— start —

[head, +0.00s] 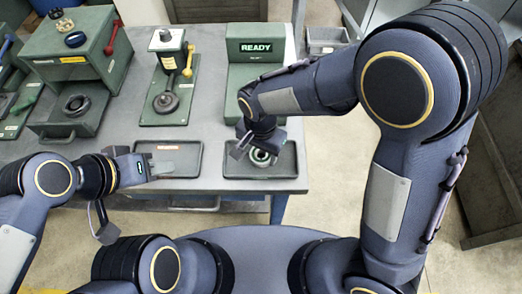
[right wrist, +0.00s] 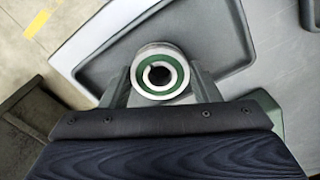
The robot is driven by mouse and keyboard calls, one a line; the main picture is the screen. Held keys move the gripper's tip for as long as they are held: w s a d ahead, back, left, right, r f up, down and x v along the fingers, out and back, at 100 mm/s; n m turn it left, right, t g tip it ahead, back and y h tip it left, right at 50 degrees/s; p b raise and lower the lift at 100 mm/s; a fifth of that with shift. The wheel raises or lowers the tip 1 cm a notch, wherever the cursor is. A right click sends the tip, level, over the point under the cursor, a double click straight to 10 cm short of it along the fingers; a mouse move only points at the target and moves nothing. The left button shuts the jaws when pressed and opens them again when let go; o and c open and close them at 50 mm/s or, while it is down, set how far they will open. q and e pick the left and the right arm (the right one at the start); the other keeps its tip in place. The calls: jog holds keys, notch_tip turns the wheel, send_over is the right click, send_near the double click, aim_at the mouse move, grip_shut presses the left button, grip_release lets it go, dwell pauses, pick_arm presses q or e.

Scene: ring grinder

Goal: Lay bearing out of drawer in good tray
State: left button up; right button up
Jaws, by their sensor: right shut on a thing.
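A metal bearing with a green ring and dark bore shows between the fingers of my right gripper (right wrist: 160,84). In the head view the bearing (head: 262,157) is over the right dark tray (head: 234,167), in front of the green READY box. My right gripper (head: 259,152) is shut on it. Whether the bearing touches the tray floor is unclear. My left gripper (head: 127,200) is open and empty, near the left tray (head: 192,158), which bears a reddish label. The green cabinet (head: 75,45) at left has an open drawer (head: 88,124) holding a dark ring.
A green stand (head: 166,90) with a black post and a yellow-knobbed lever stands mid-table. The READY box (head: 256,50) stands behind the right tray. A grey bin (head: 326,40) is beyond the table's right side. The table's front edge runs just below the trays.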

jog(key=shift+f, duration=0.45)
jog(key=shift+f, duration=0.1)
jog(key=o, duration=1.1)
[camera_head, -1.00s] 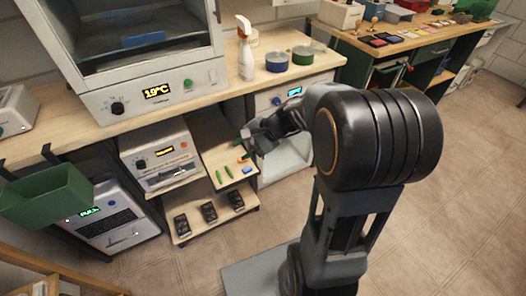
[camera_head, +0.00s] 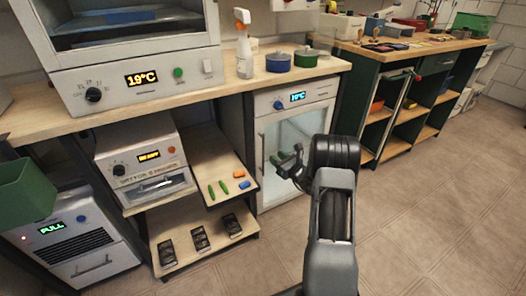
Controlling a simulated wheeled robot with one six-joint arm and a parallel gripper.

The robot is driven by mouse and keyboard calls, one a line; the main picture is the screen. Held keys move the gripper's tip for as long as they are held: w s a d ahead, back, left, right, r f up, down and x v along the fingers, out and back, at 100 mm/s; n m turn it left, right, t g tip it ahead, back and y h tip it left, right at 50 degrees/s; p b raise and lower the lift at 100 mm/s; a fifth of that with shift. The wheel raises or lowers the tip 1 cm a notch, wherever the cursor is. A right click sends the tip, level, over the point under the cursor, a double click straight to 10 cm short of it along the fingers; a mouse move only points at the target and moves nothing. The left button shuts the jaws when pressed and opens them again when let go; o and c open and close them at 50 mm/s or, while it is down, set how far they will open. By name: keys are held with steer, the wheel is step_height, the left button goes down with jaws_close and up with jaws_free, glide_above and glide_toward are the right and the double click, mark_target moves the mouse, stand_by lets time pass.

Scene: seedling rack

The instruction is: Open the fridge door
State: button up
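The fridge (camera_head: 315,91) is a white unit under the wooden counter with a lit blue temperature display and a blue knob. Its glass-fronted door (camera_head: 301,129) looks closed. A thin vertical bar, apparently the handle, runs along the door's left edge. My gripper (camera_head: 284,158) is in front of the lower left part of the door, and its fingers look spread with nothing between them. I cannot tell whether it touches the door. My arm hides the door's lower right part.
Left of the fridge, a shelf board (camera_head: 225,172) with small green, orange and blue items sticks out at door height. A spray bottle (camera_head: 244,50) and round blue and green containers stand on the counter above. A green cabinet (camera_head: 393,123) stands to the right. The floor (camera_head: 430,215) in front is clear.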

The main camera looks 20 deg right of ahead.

— end —

_Work required_. Only the lines from "Jaws, by their sensor: right shut on a thing." through "Controlling a simulated" should appear in your output, copied exactly with both end lines, and with no pictures.

_Correct response_.
Jaws, by their sensor: right shut on a thing.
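A metal bearing with a green ring and dark bore shows between the fingers of my right gripper (right wrist: 160,84). In the head view the bearing (head: 262,157) is over the right dark tray (head: 234,167), in front of the green READY box. My right gripper (head: 259,152) is shut on it. Whether the bearing touches the tray floor is unclear. My left gripper (head: 127,200) is open and empty, near the left tray (head: 192,158), which bears a reddish label. The green cabinet (head: 75,45) at left has an open drawer (head: 88,124) holding a dark ring.
A green stand (head: 166,90) with a black post and a yellow-knobbed lever stands mid-table. The READY box (head: 256,50) stands behind the right tray. A grey bin (head: 326,40) is beyond the table's right side. The table's front edge runs just below the trays.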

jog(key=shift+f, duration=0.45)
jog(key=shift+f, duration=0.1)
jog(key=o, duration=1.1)
[camera_head, -1.00s] 
[camera_head, +0.00s] 
Controlling a simulated wheeled robot with one six-joint arm and a parallel gripper.

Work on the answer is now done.